### [Your instructions]
Look for "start" in the listing below. Gather each line that contains it.

— BEGIN Recorded data —

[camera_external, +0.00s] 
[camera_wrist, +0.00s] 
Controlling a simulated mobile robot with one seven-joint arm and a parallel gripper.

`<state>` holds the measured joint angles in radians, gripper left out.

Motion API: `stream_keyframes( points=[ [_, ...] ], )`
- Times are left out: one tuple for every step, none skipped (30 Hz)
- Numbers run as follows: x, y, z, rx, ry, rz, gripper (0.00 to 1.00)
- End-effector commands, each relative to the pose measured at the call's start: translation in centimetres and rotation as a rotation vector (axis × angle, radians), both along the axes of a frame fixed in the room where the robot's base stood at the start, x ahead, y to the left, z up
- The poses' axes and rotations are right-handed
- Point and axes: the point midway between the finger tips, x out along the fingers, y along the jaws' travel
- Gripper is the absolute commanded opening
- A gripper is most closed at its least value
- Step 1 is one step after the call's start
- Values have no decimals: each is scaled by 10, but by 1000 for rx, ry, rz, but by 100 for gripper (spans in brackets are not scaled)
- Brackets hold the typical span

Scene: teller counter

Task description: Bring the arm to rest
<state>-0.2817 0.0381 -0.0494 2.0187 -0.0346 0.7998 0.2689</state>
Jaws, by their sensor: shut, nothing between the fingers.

— END Recorded data —

### [Solution to the problem]
- End-effector commands, each relative to the pose measured at the call's start: translation in centimetres and rotation as a rotation vector (axis × angle, radians), both along the axes of a frame fixed in the room where the robot's base stood at the start, x ahead, y to the left, z up
- Step 1 is one step after the call's start

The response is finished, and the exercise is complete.